Context
Web application firewall systems (WAFs) are specialized devices or software solutions that analyze incoming and outgoing web application traffic for threats and attacks
- They can recognize hacking attempts, attacks based on known vulnerabilities, and other abnormal events
- WAF can block or filter requests that are considered suspicious or potentially dangerous
- in contrast to common network firewalls that work at network level, a WAF works at the application level
- a WAF can mitigate a number of vulnerabilities, such as: SQLIA (SQL injection attack), CSRF (cross-site request forgery), DDoS (Distributed Denial of Service), directory traversal (path traversal)
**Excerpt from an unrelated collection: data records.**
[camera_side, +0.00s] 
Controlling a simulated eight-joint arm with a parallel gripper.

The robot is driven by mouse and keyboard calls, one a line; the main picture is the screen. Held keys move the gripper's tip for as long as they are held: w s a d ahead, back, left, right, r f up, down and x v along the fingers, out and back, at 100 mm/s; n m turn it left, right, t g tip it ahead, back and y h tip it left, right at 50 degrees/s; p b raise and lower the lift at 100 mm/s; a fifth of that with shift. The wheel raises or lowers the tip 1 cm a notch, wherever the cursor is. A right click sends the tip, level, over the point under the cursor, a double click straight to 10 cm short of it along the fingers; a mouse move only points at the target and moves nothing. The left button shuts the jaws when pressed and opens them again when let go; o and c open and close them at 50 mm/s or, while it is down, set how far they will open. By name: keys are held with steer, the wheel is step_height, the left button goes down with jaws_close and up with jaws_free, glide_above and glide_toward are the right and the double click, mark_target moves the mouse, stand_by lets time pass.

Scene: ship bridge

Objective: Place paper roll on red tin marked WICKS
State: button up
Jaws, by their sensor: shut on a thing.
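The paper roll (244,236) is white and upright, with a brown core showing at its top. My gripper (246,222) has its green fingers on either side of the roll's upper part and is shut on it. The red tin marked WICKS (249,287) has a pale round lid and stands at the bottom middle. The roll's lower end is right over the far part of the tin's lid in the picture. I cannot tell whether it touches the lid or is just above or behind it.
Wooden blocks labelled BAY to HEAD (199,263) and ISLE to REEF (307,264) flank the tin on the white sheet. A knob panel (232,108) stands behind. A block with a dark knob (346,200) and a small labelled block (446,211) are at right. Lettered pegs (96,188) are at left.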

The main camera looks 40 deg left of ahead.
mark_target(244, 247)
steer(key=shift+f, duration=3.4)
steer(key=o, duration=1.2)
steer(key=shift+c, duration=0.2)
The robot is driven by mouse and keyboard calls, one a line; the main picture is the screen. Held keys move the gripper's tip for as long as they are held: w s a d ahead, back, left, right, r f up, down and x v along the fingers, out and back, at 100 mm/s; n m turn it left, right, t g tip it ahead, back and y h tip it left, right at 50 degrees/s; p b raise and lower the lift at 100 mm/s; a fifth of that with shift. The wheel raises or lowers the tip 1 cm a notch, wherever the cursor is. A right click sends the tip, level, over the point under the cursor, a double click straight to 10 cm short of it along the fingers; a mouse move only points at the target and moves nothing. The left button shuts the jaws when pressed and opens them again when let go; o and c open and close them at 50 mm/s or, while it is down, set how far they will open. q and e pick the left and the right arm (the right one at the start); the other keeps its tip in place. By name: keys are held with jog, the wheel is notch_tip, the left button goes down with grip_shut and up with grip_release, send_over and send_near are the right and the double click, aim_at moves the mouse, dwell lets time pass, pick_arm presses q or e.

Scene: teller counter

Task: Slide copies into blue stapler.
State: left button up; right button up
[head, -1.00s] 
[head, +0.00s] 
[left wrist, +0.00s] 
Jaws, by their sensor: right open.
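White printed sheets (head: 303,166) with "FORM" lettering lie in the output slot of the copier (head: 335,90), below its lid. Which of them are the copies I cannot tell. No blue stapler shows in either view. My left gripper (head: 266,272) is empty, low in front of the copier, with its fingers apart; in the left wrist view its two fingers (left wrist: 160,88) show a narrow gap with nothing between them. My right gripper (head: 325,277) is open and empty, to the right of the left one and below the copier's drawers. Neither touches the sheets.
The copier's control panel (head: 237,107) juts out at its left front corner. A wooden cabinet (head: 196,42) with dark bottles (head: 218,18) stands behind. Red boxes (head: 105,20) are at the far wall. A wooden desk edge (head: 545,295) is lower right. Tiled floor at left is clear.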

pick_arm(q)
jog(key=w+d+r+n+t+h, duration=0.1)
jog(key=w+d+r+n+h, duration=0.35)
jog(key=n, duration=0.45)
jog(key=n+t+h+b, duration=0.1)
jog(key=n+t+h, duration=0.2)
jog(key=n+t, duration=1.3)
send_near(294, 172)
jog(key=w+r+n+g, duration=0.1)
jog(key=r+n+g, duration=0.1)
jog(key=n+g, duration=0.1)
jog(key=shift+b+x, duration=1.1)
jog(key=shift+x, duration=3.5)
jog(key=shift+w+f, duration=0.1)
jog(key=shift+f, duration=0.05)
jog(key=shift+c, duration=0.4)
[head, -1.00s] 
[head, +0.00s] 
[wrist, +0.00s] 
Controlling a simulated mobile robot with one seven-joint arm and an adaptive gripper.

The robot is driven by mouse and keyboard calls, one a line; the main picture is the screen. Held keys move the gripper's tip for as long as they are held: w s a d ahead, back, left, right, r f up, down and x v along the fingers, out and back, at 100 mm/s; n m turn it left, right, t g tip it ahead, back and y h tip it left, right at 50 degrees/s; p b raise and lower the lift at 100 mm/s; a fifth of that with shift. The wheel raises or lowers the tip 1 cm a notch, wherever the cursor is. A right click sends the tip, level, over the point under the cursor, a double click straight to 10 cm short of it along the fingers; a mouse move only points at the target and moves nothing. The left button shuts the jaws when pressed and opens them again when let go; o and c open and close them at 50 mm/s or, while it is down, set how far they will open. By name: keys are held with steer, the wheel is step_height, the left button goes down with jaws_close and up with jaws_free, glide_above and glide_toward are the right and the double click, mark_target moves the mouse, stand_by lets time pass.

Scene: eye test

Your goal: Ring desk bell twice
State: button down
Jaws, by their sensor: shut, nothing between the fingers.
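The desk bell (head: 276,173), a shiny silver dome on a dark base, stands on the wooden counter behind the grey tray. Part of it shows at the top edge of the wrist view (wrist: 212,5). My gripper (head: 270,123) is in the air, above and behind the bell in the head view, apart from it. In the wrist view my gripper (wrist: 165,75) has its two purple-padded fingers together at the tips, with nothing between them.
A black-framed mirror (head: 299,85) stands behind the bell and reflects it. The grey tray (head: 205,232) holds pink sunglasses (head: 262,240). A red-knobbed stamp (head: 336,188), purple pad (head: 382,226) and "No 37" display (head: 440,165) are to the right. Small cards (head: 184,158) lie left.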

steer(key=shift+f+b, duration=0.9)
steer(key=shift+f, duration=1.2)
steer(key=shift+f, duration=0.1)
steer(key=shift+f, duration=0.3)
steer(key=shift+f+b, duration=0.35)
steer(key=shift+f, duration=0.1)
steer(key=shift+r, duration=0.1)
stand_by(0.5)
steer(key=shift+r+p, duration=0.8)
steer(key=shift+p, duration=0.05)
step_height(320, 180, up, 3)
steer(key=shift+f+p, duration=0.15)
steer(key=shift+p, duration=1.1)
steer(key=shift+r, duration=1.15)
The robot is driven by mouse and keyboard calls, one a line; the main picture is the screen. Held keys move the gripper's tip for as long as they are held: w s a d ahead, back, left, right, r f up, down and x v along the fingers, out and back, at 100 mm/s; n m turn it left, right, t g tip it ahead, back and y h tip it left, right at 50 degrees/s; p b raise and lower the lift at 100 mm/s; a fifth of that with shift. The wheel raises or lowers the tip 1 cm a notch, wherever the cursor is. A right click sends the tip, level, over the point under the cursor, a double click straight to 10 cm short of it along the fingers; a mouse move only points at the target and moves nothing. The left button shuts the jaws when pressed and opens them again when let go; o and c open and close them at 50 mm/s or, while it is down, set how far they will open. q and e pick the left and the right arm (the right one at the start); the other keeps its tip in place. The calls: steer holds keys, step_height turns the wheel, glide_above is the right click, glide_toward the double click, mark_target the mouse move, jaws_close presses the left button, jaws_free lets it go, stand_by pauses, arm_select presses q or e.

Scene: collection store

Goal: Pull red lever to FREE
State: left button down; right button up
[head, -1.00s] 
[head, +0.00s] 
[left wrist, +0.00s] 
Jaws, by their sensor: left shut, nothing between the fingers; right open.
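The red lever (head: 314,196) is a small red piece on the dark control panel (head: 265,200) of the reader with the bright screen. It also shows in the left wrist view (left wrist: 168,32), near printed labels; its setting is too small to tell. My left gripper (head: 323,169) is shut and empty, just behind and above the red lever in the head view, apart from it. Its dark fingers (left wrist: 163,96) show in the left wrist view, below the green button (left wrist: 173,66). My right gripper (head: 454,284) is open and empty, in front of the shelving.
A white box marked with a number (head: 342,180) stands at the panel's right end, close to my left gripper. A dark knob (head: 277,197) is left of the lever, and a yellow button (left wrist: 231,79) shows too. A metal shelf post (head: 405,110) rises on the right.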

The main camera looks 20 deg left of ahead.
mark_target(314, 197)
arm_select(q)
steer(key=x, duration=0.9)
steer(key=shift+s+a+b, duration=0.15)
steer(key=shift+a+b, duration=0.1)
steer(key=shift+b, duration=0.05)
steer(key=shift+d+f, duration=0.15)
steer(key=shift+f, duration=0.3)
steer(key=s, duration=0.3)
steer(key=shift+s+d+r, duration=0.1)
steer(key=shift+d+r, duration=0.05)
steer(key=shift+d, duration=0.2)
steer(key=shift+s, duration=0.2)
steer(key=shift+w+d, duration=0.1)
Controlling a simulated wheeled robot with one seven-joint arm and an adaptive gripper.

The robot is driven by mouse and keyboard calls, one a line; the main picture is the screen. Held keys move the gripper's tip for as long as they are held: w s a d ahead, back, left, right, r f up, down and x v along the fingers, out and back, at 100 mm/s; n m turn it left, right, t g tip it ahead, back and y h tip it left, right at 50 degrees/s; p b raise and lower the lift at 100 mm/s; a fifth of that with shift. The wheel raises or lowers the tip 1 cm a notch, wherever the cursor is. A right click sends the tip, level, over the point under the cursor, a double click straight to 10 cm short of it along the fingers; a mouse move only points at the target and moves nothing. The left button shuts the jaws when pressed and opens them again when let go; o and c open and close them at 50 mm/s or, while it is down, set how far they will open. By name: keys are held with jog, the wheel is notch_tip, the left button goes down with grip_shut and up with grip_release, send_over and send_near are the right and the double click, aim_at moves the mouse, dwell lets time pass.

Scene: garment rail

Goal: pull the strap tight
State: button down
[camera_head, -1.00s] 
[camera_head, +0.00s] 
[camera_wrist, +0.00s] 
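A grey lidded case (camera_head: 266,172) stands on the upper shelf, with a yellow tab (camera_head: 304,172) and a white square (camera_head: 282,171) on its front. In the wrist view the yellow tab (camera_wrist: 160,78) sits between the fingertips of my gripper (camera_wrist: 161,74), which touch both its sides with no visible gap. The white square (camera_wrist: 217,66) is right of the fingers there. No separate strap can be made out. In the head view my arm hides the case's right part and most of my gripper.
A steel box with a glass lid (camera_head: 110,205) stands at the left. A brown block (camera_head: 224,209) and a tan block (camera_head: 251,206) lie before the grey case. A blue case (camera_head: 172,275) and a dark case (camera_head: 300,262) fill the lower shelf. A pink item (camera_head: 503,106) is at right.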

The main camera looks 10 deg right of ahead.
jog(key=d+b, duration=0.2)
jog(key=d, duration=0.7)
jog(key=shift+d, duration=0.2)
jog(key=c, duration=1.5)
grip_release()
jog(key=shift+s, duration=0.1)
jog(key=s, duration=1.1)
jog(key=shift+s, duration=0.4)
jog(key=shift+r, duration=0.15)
An adaptive WAF integrates real-time monitoring, machine learning, and behavioral analysis (Maheshwari, Nayak, et al., 2024)
History of WAFs
(Maheshwari, Nayak, et al., 2024)
- static rule-based systems: the earlier generation of WAFs had a significant dependence on rule-based systems and it was static. It was done through by comparing HTTP packets and checking attack signatures. This types of WAF are rigid and require continue manual effort to accommodate new issues
- anomaly based systems: anomaly detection systems do not use sets of rules, instead they create a profile of normal activity for a web application and anything that exceeds that profile is marked as a possible security breach. These are models that are prone to high false alarm rates because they cannot tell the difference between anomalous but legitimate behavior and malicious ones. Plus, they heavily rely on the baseline they construct. If the initial data are biased, the accuracy of the system is negatively impacted
- ML-based WAFs: WAFs that are based on ML can derive knowledge from a wide array of traffic datasets together with attack patterns making it possible to learn about new kinds of attacks even when there are no rules or signatures for them as yet. Algorithms used: random forest, SVM (support vector machine), gradient boosting. A limit of ML-based WAFs is that achieving a very high level of accuracy is possible only if large amounts of labelled data are provided.